You can’t offer a requiem for an animal which has no sin, but you can say as much as that, and maybe that’s all you need to say. We humans have black vestments and unbleached candles to commend us to divine mercy, the tremor of knowing what we are: the beasts, bold and unaware, have the rainbow.

Saturday, 6 September 2025

Competition

When Emily's family first came to Swanvale Halt, they arrived at our Toddler Group before they'd even moved into the area. They were looking for a church, they said. Unfortunately when they came with Emily as a babe-in-arms to a Sunday service she bawled her eyes out whenever any music started (everyone's a critic) and so that was that until she was about eight and she became quite enthusiastic, especially when she could bring along her little sister and make a fuss of her. She and her dad were on the serving team for a while, him carrying the cross splendidly and Emily herself making an angelic acolyte. 

Now Emily is in Year 7 and as well as the usual lethargy which I gather creeps over tween/teenagers for physiological reasons she has taken up jiu jitsu which inevitably takes place on Sunday mornings. Her dad has had a few health challenges making carrying a heavy cross around not a good idea, while her younger sister now gets dragged to multiple toddler groups and nurseries during the week as her mum has had to work as a childminder, and going out again on a Sunday to something which doesn't feel very different is less of a draw than staying home and playing with her own toys, thank you very much. 
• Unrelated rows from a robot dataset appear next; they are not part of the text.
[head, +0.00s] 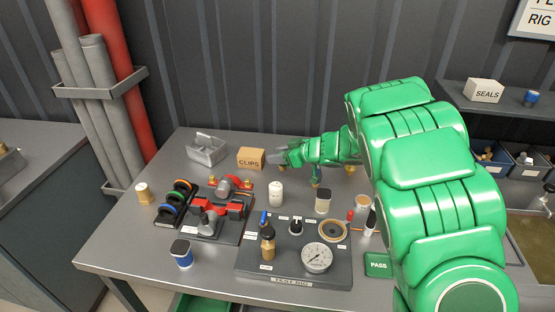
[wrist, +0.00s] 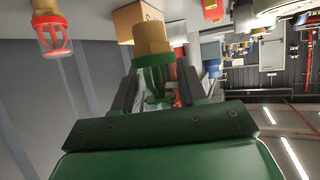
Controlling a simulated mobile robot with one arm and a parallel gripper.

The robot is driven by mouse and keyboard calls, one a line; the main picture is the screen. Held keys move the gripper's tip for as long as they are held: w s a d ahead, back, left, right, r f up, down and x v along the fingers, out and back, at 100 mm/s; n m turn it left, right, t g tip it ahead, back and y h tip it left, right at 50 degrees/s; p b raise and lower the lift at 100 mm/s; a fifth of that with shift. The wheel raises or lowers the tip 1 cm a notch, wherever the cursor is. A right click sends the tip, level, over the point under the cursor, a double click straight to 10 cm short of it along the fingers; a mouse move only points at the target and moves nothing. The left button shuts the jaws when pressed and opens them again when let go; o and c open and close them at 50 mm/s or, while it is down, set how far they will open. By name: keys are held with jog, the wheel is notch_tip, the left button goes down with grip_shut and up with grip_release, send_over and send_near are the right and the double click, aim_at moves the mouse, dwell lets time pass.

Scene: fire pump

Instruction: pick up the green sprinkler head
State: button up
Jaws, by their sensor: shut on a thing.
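The green sprinkler head (wrist: 156,80) has a brass body and a green cage. In the wrist view it sits between the two dark fingers of my gripper (wrist: 155,88), which is shut on it. In the head view my gripper (head: 285,157) is at the back of the table, just right of the clips box, and the green sprinkler head cannot be made out there. A similar sprinkler head with a red cage (wrist: 54,38) stands apart at the upper left of the wrist view.
The cardboard CLIPS box (head: 251,158) is close to my gripper, with a grey metal tray (head: 207,150) left of it. A white cylinder (head: 276,193) and the test rig board (head: 292,268) with its gauge (head: 316,257) stand in front. The table's left end has free room.

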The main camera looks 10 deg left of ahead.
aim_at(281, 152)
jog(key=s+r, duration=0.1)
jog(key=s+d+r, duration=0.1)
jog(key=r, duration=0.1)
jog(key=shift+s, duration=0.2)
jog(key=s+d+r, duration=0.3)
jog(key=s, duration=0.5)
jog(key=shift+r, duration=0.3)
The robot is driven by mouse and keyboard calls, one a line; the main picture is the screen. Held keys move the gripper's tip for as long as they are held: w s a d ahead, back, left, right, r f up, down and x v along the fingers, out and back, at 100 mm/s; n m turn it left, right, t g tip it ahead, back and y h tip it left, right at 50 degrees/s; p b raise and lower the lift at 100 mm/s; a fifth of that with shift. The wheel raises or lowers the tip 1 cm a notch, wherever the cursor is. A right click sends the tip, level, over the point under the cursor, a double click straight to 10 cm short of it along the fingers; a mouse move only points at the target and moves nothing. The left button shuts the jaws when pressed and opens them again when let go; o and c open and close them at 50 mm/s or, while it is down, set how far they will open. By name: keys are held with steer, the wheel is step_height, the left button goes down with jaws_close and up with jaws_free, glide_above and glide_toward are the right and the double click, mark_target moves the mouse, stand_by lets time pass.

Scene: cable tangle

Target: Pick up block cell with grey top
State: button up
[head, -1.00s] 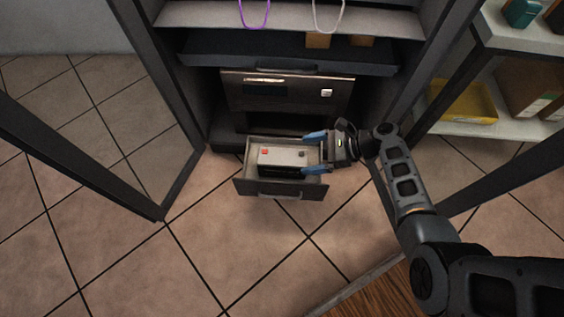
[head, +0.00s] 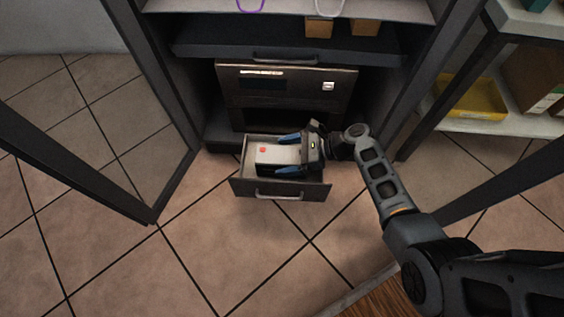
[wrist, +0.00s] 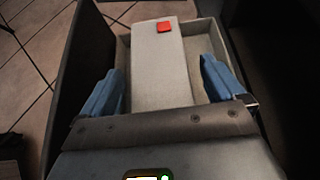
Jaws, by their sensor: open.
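The block cell (head: 267,156) has a light grey top with a red square terminal near one end. It lies in the open drawer (head: 280,193) low in the cabinet. It also shows in the wrist view (wrist: 158,70), running lengthwise away from me. My gripper (head: 283,155) is open, with blue fingers on either side of the block cell. In the wrist view my gripper (wrist: 162,88) has one finger to the left and one to the right, with a gap visible on the right side. The cell's near end is hidden by the gripper body.
The drawer's walls stand close around the cell. Open door frames (head: 75,160) stand on both sides. A yellow tray (head: 470,97) is on a shelf at right. The tiled floor in front is clear.

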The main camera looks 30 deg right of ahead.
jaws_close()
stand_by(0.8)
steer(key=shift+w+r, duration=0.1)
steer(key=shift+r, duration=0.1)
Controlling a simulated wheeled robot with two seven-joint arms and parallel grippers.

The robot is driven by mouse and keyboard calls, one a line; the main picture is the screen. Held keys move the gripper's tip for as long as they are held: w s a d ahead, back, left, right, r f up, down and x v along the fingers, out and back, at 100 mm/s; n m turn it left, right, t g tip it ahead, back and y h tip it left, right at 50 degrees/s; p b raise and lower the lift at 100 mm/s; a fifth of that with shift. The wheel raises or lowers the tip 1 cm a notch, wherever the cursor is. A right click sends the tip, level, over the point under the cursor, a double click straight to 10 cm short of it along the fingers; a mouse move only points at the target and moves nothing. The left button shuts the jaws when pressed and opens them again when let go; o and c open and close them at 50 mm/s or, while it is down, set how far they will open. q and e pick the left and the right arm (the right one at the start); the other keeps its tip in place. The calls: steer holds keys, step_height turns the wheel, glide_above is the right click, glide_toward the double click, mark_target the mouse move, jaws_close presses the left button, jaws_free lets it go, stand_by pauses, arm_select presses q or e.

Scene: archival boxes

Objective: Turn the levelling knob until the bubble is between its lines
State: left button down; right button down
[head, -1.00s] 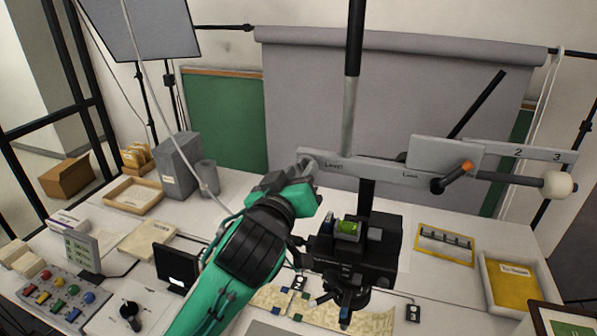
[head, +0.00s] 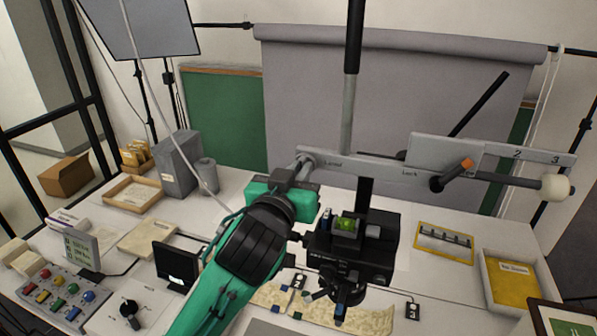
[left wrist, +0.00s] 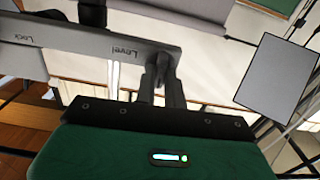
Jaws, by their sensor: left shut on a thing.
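The grey arm bar (head: 375,166) carries the words Level and Lock. My left gripper (head: 303,164) is at its left end, beside the word Level, shut on the levelling knob, which its fingers mostly hide. The left wrist view shows the fingers (left wrist: 160,76) closed by the bar's Level end (left wrist: 125,50). The black camera (head: 350,248) hangs below the bar and bears a yellow-green bubble level (head: 346,225). The vial is too small to tell where its bubble lies between the lines. My right gripper is not in view.
An orange-tipped lever (head: 452,174) and a rod with a white ball end (head: 556,187) stick out at the bar's right. A small dark screen (head: 176,266) and a button box (head: 60,296) stand at left.

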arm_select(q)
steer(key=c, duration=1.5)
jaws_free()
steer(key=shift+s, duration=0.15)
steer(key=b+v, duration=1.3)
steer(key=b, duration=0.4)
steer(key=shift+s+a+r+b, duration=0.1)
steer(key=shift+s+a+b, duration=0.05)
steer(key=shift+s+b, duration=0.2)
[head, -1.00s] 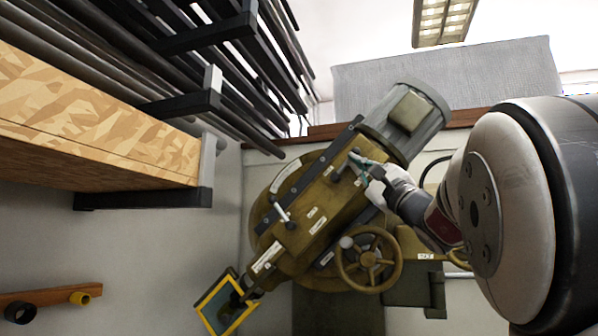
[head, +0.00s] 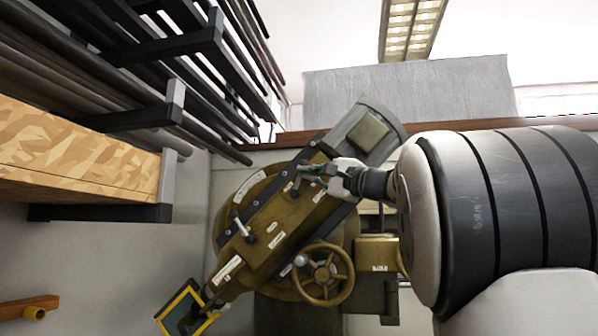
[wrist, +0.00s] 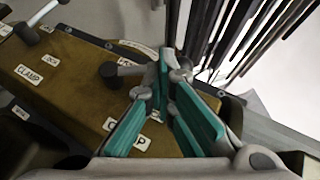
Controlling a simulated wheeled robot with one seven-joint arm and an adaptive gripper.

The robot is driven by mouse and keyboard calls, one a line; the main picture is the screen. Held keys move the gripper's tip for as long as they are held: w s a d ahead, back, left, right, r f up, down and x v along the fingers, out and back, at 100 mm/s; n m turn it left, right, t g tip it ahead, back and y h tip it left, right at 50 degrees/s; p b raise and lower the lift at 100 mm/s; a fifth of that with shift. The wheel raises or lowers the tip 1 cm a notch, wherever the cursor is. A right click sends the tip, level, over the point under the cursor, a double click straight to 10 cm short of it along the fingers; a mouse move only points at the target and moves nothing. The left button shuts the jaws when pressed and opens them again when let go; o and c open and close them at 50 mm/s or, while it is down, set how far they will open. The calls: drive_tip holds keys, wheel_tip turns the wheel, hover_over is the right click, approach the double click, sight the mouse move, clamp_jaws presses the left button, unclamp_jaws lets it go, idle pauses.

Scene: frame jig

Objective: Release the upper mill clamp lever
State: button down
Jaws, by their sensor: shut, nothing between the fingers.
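The upper clamp lever shows in the wrist view as a dark hub (wrist: 110,75) with a pale rod running right toward my fingers. In the head view only its dark hub (head: 296,184) shows clearly. My gripper (head: 314,171) is shut and empty, with teal finger pads, just beside this lever over the mill head (head: 278,212). In the wrist view my fingertips (wrist: 163,75) are at the rod's end and hide part of it. I cannot tell whether they touch. The lower clamp lever (head: 242,227) stands farther down the same olive face, apart from my gripper.
A handwheel (head: 323,274) sits below my gripper on the mill. The motor (head: 369,133) is above right. A rack of dark bars (head: 150,75) and a wooden shelf (head: 75,150) fill the left. A small screen (head: 184,312) hangs at the lower left.

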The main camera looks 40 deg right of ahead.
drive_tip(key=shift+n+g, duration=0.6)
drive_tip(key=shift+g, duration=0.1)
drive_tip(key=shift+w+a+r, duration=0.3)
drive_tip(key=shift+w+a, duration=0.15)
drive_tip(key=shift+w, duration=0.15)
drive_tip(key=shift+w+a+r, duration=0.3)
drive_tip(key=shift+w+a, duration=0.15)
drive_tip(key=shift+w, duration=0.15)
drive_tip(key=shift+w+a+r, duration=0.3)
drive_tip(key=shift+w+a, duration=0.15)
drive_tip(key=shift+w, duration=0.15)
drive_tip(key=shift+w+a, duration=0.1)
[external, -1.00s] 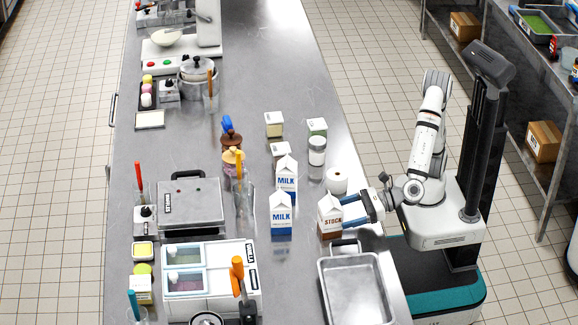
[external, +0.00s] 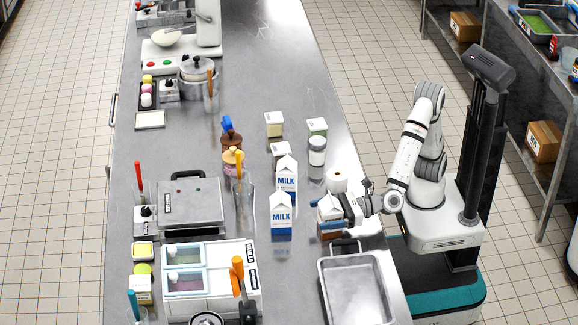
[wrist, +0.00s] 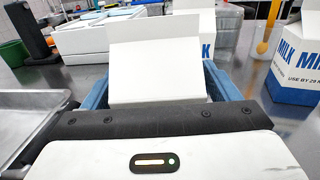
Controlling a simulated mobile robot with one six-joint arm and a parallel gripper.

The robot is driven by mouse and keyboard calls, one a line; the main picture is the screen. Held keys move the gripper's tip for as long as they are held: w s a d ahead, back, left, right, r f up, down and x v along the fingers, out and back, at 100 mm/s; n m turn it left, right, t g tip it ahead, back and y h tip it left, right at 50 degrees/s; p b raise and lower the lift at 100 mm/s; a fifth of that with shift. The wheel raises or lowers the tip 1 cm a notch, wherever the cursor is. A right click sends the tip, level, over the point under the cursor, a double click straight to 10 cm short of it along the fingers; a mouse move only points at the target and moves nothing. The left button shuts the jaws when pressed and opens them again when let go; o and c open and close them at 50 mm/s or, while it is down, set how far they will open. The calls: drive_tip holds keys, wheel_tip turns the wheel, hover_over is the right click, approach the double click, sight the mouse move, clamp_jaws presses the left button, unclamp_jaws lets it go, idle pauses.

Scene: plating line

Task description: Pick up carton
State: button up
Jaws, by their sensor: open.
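The brown-and-white stock carton (external: 327,205) stands upright near the right edge of the counter, partly hidden by my gripper (external: 338,217). In the wrist view its white gabled top (wrist: 155,62) sits between the two blue fingers of my gripper (wrist: 158,86). The fingers are open, one on each side of it; I cannot tell whether either touches it. Two blue-and-white milk cartons, a near one (external: 281,215) and a farther one (external: 287,178), stand to its left. Part of a milk carton also shows at right in the wrist view (wrist: 300,60).
A metal pan (external: 352,290) lies just in front of the stock carton. A white roll (external: 337,181) and a lidded jar (external: 317,152) stand behind it. A white container box (external: 210,285) and a grill press (external: 190,205) are farther left. The counter's far right part is clear.

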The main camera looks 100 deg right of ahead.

I mention all this not because it is anything new or results in groundbreaking reflections, but precisely because this is a really quite well-disposed young family which has been very well embedded in the church in the past, and, in an ideal world, would want to be again, but just finds it a challenge. Emily is interested in the putative youth group we want to start later in the month, which is just as well as she's our best prospect of anyone coming at all. It shows that sometimes, perhaps, in the world as we find it, the bits of church life we think of as add-on extras could well be the best way of keeping an entire group of people in contact with God.